I will be editing this first post with the data and analysis more or less as I complete it, and notifying the changes via posts so that the information is kept in one place above any discussion that takes place. Suggestions are welcome as I want to keep the results applicable to real-world needs, but keep in mind I'm not going to change the setup on a large scale, especially after I'm deep into the work. I've tried to select the quantities I'm testing for according to the most pressing unknowns of the configuration and the principal questions and concerns members have had about it. I've had to keep the test quite limited in some regards to manage the amount of calculation required, seeing as how I have no desire to be driven stark raving mad by this endeavor. Let me know what you all think.
So without further ado...
Abstract-
Tailless aircraft have long been relegated to the fringes of aviation due in large part due to a set of necessary compromises regarding stability and performance that degrade their usefulness for many practical applications. One such compromise, and the one that this study seeks to address, is the need to seek a balance between removing excess static directional stability at high speeds (known to cause yaw hunting) and providing sufficient static directional stability at low speeds (known to cause dutch roll) created by the inherently low tail arm of the tailless configuration. The polyhedral configuration known as cranked wingtips has been shown to alleviate or remove this compromise, but there is a pronounced lack of empirical data on its effects. This study will utilize the program XFLR5 to measure several properties of the cranked configuration in response to several geometric variables.
Variables-
Controlled:
-Scale of the simulated aircraft (set to be 6m^2 wing area and 500kg)

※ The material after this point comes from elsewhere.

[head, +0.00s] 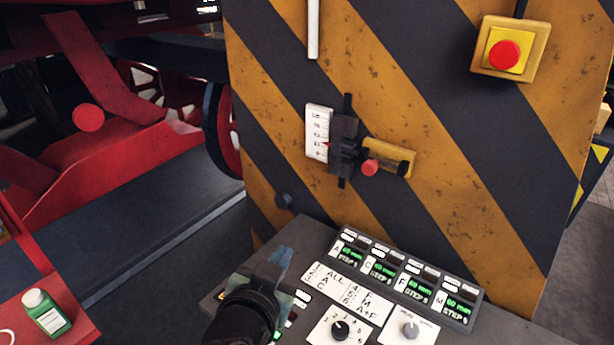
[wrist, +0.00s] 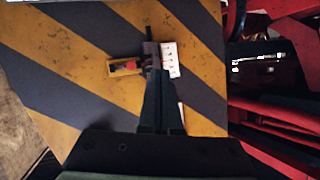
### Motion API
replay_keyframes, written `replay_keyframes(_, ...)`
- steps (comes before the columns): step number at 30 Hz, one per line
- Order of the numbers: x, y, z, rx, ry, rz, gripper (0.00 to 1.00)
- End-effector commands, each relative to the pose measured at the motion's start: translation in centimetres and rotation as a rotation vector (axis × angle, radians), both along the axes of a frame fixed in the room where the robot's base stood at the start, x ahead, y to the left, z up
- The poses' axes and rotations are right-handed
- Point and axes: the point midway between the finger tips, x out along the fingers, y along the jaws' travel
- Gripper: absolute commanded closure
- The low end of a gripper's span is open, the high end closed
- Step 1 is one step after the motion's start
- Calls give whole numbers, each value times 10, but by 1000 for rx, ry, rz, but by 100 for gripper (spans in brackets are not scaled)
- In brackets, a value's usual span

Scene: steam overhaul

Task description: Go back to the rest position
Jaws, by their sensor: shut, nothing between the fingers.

-Spanload (set to be that occurring with no washout and appropriate control deflections)
-Aspect ratio (set to 6)
-Skid-roll moment (set by iteration to be 0 at the zero lift angle of attack)
Independent:
-Spanwise placement of the crank point (0.6, 0.7, and 0.8 times the semi-span)
-Magnitude of the angle of crank (30, 50, and 70 degrees downward from the inboard wing panel)

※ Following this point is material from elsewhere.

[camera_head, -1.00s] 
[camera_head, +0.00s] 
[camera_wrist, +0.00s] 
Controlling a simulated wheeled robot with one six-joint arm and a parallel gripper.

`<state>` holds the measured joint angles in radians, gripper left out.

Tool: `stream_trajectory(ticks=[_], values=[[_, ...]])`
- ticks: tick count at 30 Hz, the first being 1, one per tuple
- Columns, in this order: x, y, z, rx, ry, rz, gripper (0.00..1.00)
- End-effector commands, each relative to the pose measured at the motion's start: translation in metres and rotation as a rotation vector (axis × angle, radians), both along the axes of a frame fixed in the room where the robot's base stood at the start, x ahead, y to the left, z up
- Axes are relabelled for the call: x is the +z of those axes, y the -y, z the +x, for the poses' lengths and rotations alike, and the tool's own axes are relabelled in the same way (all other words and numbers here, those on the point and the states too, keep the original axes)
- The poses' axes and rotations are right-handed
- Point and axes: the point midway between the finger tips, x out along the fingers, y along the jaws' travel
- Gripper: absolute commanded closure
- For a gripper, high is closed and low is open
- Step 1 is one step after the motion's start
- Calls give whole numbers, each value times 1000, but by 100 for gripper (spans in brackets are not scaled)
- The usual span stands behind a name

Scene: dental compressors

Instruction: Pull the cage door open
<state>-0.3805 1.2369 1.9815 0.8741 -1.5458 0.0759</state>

-Magnitude of the wing's sweep (measured in linear offset of the wingtip, 0.3 and 0.6 times the semi-span)
-Taper ratio of the wing (0.4 and 0.8)
-Lift coefficient of operation (taken at 0.0 and 1.0, corresponding roughly to fast cruise and landing regimes of flight)
Since all combinations of variables must be tested, this setup results in 72 sets of data points to be collected.
Dependent:
-Static directional stability derivative
-Damping factor in yaw
-Damping factor in dutch roll
-Roll to yaw coupling due to aileron deflection
-Reductions in projected span and efficiency factor as compared to a straight wing
Data-
Working on it. Currently setting up the first batch of test objects. When data comes in I will start filling out my spreadsheet and link to it here.

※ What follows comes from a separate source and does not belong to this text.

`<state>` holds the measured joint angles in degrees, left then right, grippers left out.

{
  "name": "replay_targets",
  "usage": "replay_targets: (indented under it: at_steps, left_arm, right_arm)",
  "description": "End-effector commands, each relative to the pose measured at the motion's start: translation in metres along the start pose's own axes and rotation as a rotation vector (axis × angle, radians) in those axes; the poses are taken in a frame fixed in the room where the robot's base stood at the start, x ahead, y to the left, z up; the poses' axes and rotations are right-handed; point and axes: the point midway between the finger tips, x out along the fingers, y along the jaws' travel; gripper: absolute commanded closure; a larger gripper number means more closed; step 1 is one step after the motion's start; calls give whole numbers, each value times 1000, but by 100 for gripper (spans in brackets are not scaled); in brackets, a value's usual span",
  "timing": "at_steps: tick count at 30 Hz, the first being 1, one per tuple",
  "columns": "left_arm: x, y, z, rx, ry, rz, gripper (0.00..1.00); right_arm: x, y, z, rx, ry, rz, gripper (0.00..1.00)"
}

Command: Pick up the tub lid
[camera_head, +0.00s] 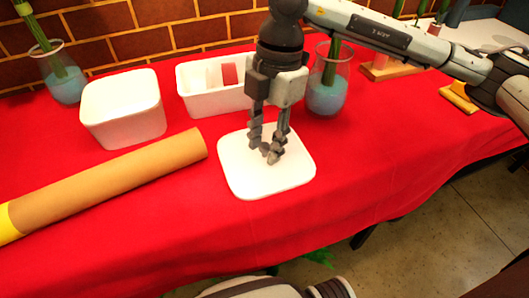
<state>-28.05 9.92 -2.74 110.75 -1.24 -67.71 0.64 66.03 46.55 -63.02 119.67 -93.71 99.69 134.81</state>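The tub lid (291,176), a flat white square with rounded corners, lies on the red cloth in the middle of the head view. My right gripper (267,153) points down over the lid, with its fingertips low over the lid's middle. The fingertips look close together, but I cannot tell whether they are shut or whether they touch the lid. The white tub (125,120) stands upright to the left of the lid. My left gripper is not in view.
A brown paper roll (120,184) lies left of the lid. A white divided box (207,101) stands behind. Glass vases hold stems at the back right (327,92) and far left (66,85). The red table (370,150) is clear right of the lid.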

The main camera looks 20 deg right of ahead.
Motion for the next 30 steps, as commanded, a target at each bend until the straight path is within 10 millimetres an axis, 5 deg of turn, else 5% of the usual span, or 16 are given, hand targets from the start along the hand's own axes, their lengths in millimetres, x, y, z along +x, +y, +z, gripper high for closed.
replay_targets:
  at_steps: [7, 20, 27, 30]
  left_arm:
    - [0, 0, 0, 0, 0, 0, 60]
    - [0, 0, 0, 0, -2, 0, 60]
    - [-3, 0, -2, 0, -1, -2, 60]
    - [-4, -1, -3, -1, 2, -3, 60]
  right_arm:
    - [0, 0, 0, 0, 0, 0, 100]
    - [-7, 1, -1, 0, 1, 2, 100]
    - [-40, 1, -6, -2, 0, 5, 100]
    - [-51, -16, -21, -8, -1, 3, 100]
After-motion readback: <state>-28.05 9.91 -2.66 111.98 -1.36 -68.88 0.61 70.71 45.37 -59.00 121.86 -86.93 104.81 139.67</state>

Nobody probably remembers, but a few months ago I posited that I would conduct an extensive test in XFLR5 to produce some quantifiable information about the effects of cranked tips (aka weltensegler tips, diffuser tips) on stability and control of flying wings in order to fill the gap left by the fact that nobody seems to have any data on the subject. Back when I made that statement I had no idea how much college application work was about to hit me in the face, but I have the opportunity to start it now. Northrop's N1-M testbed produced some good anecdotal info on cranked tips and several members here can describe what the theoretical, qualitative effects are, but there's nothing solid enough to do design work with. I'm here to crank out some numbers.
I will be editing this first post with the data and analysis more or less as I complete it, and notifying the changes via posts so that the information is kept in one place above any discussion that takes place. Suggestions are welcome as I want to keep the results applicable to real-world needs, but keep in mind I'm not going to change the setup on a large scale, especially after I'm deep into the work. I've tried to select the quantities I'm testing for according to the most pressing unknowns of the configuration and the principal questions and concerns members have had about it. I've had to keep the test quite limited in some regards to manage the amount of calculation required, seeing as how I have no desire to be driven stark raving mad by this endeavor. Let me know what you all think.
So without further ado...
Abstract-
Tailless aircraft have long been relegated to the fringes of aviation due in large part due to a set of necessary compromises regarding stability and performance that degrade their usefulness for many practical applications. One such compromise, and the one that this study seeks to address, is the need to seek a balance between removing excess static directional stability at high speeds (known to cause yaw hunting) and providing sufficient static directional stability at low speeds (known to cause dutch roll) created by the inherently low tail arm of the tailless configuration. The polyhedral configuration known as cranked wingtips has been shown to alleviate or remove this compromise, but there is a pronounced lack of empirical data on its effects. This study will utilize the program XFLR5 to measure several properties of the cranked configuration in response to several geometric variables.
Variables-
Controlled:
-Scale of the simulated aircraft (set to be 6m^2 wing area and 500kg)
-Spanload (set to be that occurring with no washout and appropriate control deflections)
-Aspect ratio (set to 6)
-Skid-roll moment (set by iteration to be 0 at the zero lift angle of attack)
Independent:
-Spanwise placement of the crank point (0.6, 0.7, and 0.8 times the semi-span)
-Magnitude of the angle of crank (30, 50, and 70 degrees downward from the inboard wing panel)
-Magnitude of the wing's sweep (measured in linear offset of the wingtip, 0.3 and 0.6 times the semi-span)
-Taper ratio of the wing (0.4 and 0.8)
-Lift coefficient of operation (taken at 0.0 and 1.0, corresponding roughly to fast cruise and landing regimes of flight)
Since all combinations of variables must be tested, this setup results in 72 sets of data points to be collected.
Dependent:
-Static directional stability derivative
-Damping factor in yaw
-Damping factor in dutch roll
-Roll to yaw coupling due to aileron deflection
-Reductions in projected span and efficiency factor as compared to a straight wing
Data-
Working on it. Currently setting up the first batch of test objects. When data comes in I will start filling out my spreadsheet and link to it here.